Así y todo, ya que la estocada fue certera, el personal
no tuvo reparos en solicitar mayoritariamente la oreja que la neófita
presidenta concedió previa consulta a su asesor. Yo no vi argumento para el
trofeo por ningún lado; antes al contrario, me pareció digno de repulsa el
trato dado al animal en el jaco. Pero así están las cosas y peor se iban a
poner, o mejor dicho, ya se habían puesto después de que obsequiaran a Cayetano
con dos incomprensibles orejas en su primero ante un astado –uno de los mejores
de la buena corrida de Cuvillo– que a mi juicio estuvo por encima de su
precario concepto del toreo.
Parecía una tarde encaminada a las orejas fáciles. Pero salió el quinto, y en la dominadora y valiente muleta de Perera –que lo había dejado crudo en el caballo– el toro sacó su clase y su casta y el torero su temple y su valor.
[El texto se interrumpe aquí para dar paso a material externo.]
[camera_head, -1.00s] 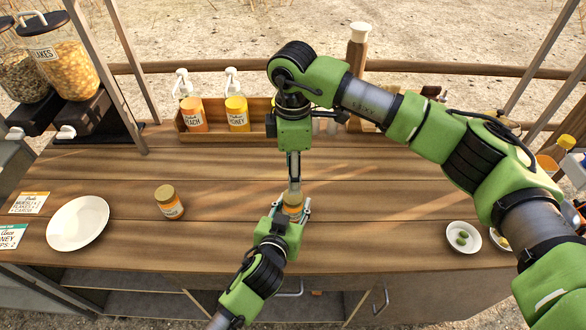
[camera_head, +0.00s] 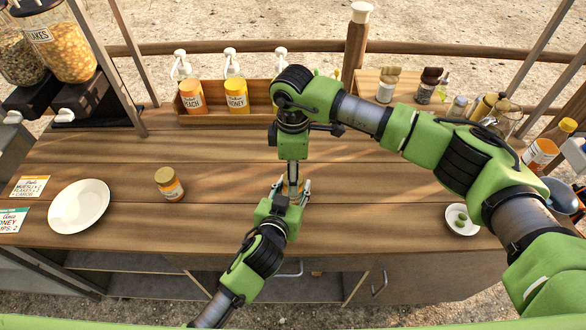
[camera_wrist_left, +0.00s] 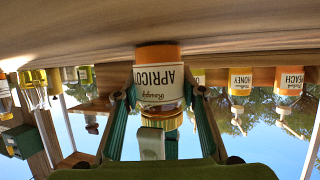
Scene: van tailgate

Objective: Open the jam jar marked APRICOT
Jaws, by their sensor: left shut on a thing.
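My left gripper (camera_head: 290,188) is shut around the jar's sides, one finger on each side. My right gripper (camera_head: 292,172) points straight down over the jar from above. Its fingertips are at the lid and largely hidden, so I cannot tell whether they grip it. In the head view the jar is mostly covered by both grippers.
Another gold-lidded jar (camera_head: 169,183) and a white plate (camera_head: 79,206) stand to the left. A wooden rack (camera_head: 214,116) with pump bottles is behind. A small dish (camera_head: 462,219) with green items is at right. The counter between jar and plate is mostly free.

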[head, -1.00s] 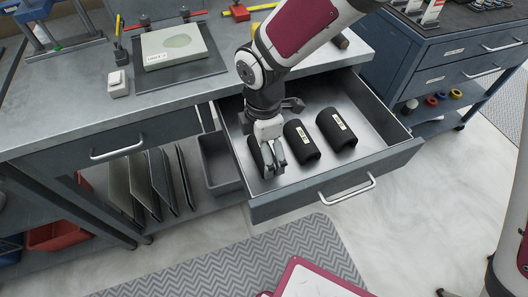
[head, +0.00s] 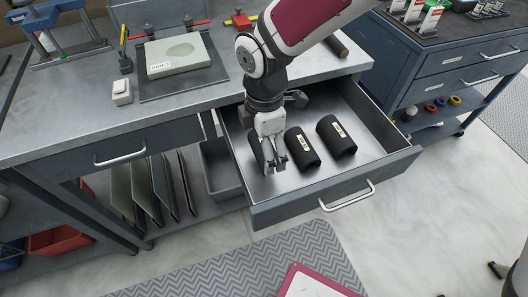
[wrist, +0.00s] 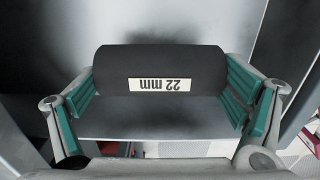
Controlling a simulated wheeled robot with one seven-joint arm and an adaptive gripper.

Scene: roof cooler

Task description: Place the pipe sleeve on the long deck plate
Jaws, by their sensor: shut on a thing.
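My gripper (head: 271,158) is over the left part of the open drawer. In the wrist view its green-padded fingers are shut on the two ends of a black pipe sleeve (wrist: 120,62) with an upside-down "22 mm" label. In the head view this sleeve (head: 256,150) is mostly hidden by the fingers. Two more black sleeves, a middle one (head: 303,154) and a right one (head: 337,140), lie in the drawer to the right of my gripper. I cannot pick out the long deck plate for sure.
The drawer (head: 385,160) sticks out from the grey bench (head: 60,115). On the bench lie a dark mat (head: 213,77) with a pale block (head: 178,55), and a white box (head: 121,92). A bin (head: 219,172) sits below. A second cabinet (head: 440,75) stands at right.

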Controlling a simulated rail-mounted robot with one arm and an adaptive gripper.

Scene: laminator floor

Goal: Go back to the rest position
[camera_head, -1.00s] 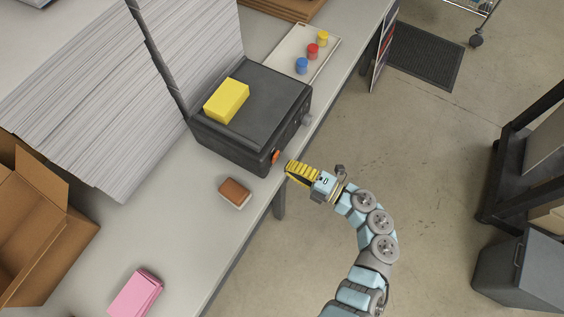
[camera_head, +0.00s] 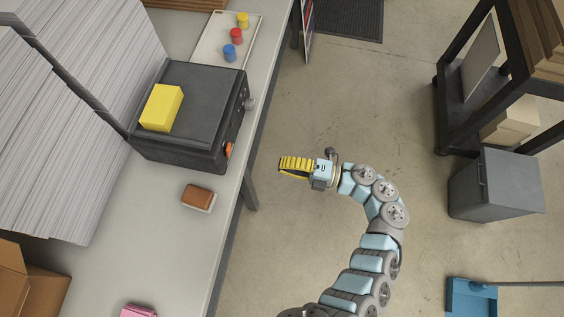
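My gripper (camera_head: 284,167), with yellow ribbed fingers, is over the floor just right of the table (camera_head: 180,236). It points left toward the table edge and touches nothing that I can see. The fingers overlap in this view, so their opening is unclear. A black laminator-like machine (camera_head: 205,95) with an orange knob stands on the table, left of and above my gripper in the picture. A yellow block (camera_head: 161,107) lies on top of it. A brown block with a pale base (camera_head: 198,197) lies on the table below the machine.
A tray (camera_head: 213,55) with blue, red and yellow pieces lies at the back. Paper stacks (camera_head: 60,130), a cardboard box (camera_head: 30,290) and a pink stack (camera_head: 138,311) are at left. A dark rack (camera_head: 447,115), a grey bin (camera_head: 495,185) and a blue dustpan (camera_head: 472,298) stand right. Floor between is clear.
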Para mí la faena más maciza y redonda de la feria hasta ahora y que valía con creces el premio de las dos orejas. Sin embargo, mire usted por donde, Perera pinchó arriba antes de lograr la estocada que mandó el toro a las mulas y eso fue suficiente para que el público que demandó unánimemente la concesión del primer trofeo guardara unánimemente sus pañuelos sin solicitar el segundo afrentando al torero con el agravio comparativo de la orejita de trapo que le habían concedido a Ferrera en el toro anterior, por no hablar de las ya mencionadas de Cayetano.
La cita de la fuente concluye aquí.